Hört sich kompliziert an ist es aber überhaupt nicht und nach einem langen harten Radtag die beste Medizin!

Die nachfolgenden Bilder sind sicher eines der einfachsten Onsen in dem wir bis her waren. Aber Fotos kann man eben nur machen wenn man alleine ist. Daher leider keine Bilder für Euch von den herrlichen und super schönen Onsen die in der Mehrheit überwiegen.

Im Norden der Insel ist es schon wunderschön herbstlich. Wir fahren durch einen fantastischen Nationalpark. Kurz unterhalb des Passes liegt der Kur und Wanderort Sounkyo. Auch hier natürlich Onsen in den tollsten Ausstattungen und dazu noch traumhafte Herbsfarben....

Die Menschen auf Hokkaido sind sehr scheu aber trotzdem gibt es immer wieder schöne Begegnungen. Oft unterhalten wir uns dann in einer Art Zeichensprache, einigen Worten Englisch und Japanisch. Auf einem Supermarktparkplatz spricht uns dieser (allerdings gut englisch sprechende) Japaner an. Er macht ein Video Projekt. Er spricht Touristen an die für ihn Ihre Reise mit japanischer Tinte zeichnen sollen. Das ganze wird fotografiert und gefilmt und dann irgendwann ausgestellt.

Die Region Biei ist berühmt für ihre Blumenfarmen. Leider haben die meisten nur bis August geöffnet aber in der örtlichen Touristeninformation erklärt man uns den Weg zur letzten noch geöffneten Farm. Ein unglaublicher Anblick!

Diesen Japaner treffen wir in den Bergen auf einem Campingplatz. Wir sind mit ihm die einzigen und es ist regnerisch und kalt. Wir sitzen den Regentag im Zelt aus bzw. laufen die paar hundert Meter zum nahegelegenen Badehaus. Am Morgen kommt er zu uns mit einer Tüte voller Essen und Süßigkeiten. Er mache sich Sorgen ob wir genug zu Essen hätten denn der kleine Laden im Dorf habe heute geschlossen...!!!

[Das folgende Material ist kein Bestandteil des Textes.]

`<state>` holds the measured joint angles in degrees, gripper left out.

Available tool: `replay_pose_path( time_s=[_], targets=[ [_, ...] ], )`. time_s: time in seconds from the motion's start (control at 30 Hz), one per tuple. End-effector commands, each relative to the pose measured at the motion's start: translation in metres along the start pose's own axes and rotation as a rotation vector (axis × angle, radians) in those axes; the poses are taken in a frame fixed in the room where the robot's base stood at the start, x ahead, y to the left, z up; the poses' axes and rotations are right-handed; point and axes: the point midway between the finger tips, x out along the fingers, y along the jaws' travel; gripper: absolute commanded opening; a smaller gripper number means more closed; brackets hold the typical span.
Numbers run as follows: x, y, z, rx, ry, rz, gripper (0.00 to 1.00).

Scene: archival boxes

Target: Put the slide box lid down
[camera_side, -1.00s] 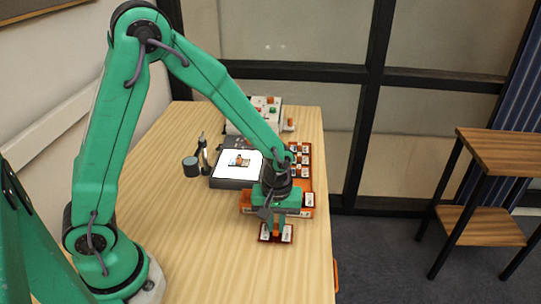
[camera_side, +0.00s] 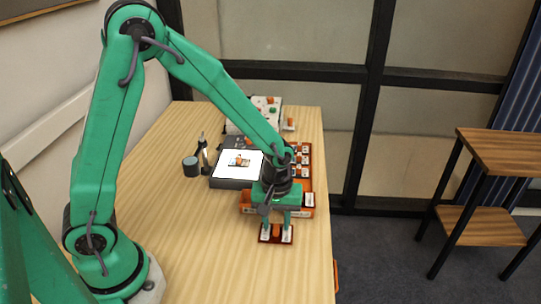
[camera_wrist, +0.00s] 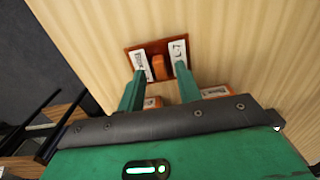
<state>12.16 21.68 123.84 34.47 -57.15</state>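The slide box lid is a dark red-brown plate (camera_wrist: 158,45) with a white label at each end and an orange grip (camera_wrist: 158,67) in its middle. It lies flat on the wooden table near the front right, and also shows in the side view (camera_side: 276,238). My gripper (camera_wrist: 160,75) is right above it, fingers pointing down. The fingers are spread apart, one on each side of the orange grip, with a gap visible to it in the wrist view. Whether the fingertips touch the lid's labels I cannot tell. The orange slide box (camera_side: 307,212) stands just behind, partly hidden by my gripper.
A light box with a bright white top (camera_side: 226,162) lies behind and left of my gripper. A dark cylinder (camera_side: 190,167) and a small upright tool (camera_side: 203,152) stand left of it. A pale box (camera_side: 262,108) is at the back. The table front is clear; its right edge is close.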

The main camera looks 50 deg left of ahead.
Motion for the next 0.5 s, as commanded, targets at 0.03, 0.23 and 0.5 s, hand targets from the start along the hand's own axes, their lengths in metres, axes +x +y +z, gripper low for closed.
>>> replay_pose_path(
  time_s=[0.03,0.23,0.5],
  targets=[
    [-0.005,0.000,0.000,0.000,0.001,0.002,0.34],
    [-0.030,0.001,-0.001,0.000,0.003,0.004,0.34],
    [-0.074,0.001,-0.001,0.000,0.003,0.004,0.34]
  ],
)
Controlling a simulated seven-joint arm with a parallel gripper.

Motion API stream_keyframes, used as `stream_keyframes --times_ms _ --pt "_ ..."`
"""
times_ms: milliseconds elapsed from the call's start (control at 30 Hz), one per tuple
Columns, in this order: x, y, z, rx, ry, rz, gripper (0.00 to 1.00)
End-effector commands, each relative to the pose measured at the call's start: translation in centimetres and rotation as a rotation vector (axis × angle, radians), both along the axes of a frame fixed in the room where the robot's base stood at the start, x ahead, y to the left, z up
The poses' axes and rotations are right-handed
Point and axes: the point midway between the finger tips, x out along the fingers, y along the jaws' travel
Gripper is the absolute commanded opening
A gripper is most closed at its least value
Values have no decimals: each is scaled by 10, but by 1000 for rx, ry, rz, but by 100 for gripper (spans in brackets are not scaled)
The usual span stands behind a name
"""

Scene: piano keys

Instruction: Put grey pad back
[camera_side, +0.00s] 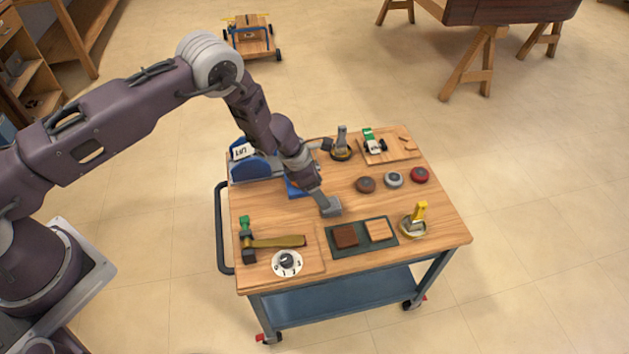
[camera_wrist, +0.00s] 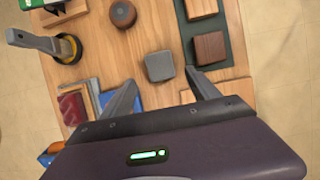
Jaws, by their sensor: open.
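The grey pad is a rounded square block that lies on the wooden table top; it shows in the wrist view (camera_wrist: 160,66) and in the side view (camera_side: 332,209). My gripper (camera_wrist: 160,86) is open and empty, with its fingertips pointing toward the pad, one toward each side. In the side view my gripper (camera_side: 322,199) is low over the table, just by the pad and partly covering it. A dark green tray (camera_side: 362,249) lies in front of the pad. It holds a dark brown pad (camera_side: 345,235) and a light wood pad (camera_side: 379,230).
Brown (camera_side: 365,184), grey (camera_side: 393,180) and red (camera_side: 419,175) round pucks sit behind right. A yellow-handled tool (camera_side: 416,216) stands right of the tray. A hammer (camera_side: 275,242) and dial (camera_side: 287,262) are front left; a blue "LIFT" object (camera_side: 254,165) is back left.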

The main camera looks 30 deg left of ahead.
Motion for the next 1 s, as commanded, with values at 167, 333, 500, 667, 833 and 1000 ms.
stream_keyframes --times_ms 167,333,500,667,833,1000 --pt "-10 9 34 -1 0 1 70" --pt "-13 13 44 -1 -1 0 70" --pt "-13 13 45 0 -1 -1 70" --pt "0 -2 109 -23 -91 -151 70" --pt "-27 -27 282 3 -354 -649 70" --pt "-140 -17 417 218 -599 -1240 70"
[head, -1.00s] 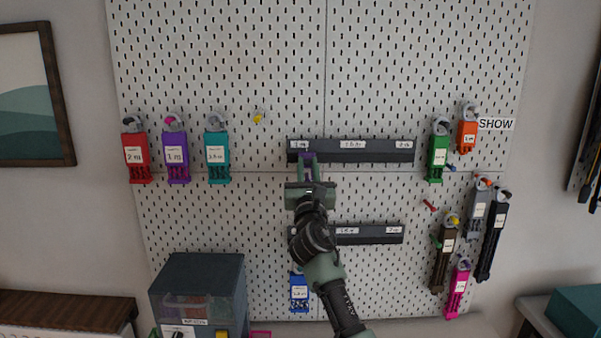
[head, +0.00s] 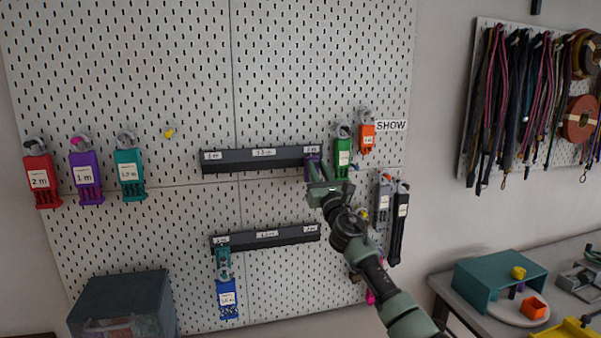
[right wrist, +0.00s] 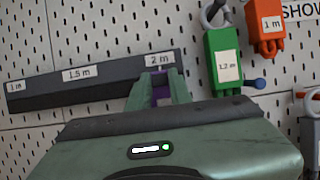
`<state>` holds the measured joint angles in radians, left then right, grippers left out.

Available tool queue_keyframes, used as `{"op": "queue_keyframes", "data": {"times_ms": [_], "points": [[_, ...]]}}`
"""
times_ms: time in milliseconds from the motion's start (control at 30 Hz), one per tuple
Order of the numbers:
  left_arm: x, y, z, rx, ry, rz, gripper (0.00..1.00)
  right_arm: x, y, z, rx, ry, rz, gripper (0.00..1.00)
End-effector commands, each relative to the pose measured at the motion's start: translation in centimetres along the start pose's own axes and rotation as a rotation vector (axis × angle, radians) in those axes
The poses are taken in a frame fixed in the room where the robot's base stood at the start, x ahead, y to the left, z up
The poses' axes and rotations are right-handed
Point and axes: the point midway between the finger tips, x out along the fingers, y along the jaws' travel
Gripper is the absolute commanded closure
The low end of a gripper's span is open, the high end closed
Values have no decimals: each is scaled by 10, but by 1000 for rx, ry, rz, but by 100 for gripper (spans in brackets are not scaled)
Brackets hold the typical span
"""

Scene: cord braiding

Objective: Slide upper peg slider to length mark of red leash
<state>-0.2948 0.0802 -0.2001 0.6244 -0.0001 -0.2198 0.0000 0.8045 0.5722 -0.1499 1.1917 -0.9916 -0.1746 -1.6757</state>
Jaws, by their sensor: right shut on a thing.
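The upper rail (head: 258,161) is a dark bar on the pegboard with marks 1 m, 1.5 m and 2 m. The purple upper peg slider (head: 312,167) is at its right end, at the 2 m mark. My right gripper (head: 314,172) is shut on this slider. The right wrist view shows the purple slider (right wrist: 160,88) between my fingers, just below the 2 m label (right wrist: 160,59). The red leash card (head: 41,180), reading 2 m, hangs at the far left. My left gripper is not in view.
The lower rail (head: 268,238) has a teal slider (head: 222,262) at its left end, with a blue card (head: 228,298) below. A green card (head: 343,155) hangs close to the right of my gripper, and an orange card (head: 367,137) beyond it.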

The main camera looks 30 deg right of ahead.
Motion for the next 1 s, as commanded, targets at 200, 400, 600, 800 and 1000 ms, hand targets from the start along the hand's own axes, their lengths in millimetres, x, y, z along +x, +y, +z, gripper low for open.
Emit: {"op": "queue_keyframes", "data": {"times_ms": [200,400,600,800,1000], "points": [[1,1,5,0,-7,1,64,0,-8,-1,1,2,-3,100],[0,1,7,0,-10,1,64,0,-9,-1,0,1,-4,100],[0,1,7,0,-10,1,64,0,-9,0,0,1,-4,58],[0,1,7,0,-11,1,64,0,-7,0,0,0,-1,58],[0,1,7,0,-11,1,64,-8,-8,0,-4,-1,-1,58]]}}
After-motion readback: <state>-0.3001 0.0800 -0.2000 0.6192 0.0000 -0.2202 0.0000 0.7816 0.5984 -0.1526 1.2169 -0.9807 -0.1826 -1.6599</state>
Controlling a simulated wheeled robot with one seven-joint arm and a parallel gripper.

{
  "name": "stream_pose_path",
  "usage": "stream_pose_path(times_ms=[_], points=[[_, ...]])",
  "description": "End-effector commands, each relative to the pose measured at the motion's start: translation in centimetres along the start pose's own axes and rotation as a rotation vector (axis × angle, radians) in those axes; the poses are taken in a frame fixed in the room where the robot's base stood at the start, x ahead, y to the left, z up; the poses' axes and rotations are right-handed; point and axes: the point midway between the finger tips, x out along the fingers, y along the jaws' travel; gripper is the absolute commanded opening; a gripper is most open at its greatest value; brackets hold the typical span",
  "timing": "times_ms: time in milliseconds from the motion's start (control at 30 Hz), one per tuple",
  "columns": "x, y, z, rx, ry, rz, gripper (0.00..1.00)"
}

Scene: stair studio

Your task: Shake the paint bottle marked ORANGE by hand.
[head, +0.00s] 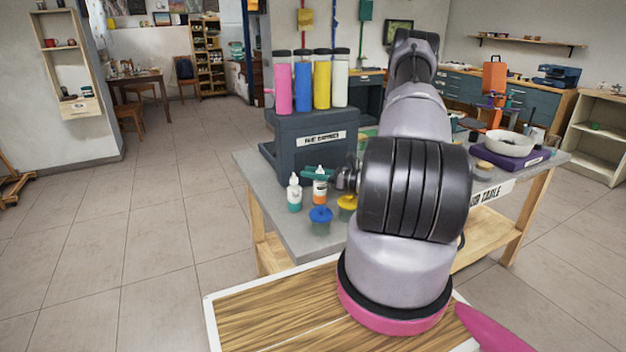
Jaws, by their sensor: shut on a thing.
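A small bottle with a white cap and an orange lower part (320,190) is at the left front of the grey table (288,226). My gripper (318,174) reaches it from the right, with a teal finger across its upper part. The gripper is shut on this bottle, which is upright. I cannot tell whether its base touches the table, and its label is too small to read. A similar bottle with a teal lower part (295,195) stands just left of it. My arm hides much of the table.
A blue pot (320,215) and a yellow pot (347,203) are close in front of the bottle. A dark paint dispenser (310,140) with pink, blue, yellow and white cylinders stands behind. A white bowl (509,144) sits at the right. Floor to the left is clear.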

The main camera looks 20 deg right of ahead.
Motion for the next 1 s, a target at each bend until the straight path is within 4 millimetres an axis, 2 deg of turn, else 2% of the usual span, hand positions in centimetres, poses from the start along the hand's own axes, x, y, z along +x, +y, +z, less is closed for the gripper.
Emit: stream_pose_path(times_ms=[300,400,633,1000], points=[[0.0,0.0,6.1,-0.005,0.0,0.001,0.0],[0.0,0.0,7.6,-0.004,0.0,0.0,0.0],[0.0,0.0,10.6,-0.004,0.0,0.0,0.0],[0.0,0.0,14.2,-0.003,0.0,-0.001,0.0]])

Nach 4 Wochen wird es uns zu ungemütlich auf Hokkaido. Es ist kalt und es regnet fast jeden Tag. Wir beschließen die Fähre in den Süden der Hauptinsel Honshu zu nehmen um bei etwas milderen Temperaturen weiter zu radeln. Wir wollen zunächst nach  Hiroshima und von dort über einen "Brückenradweg" auf die Insel Shikoku.

Am Fährhafen werden wir ein letztes Mal in "Allen Farben" mit einem gigantischen Regenbogen von Hokkaido verabschiedet. Die 22 h Fährfahrt wird uns weit in den Süden Japans in den Ort Maizuru in der Präfektur Kyoto bringen und wir freuen uns schon eine neue Insel per Fahrrad zu erkunden.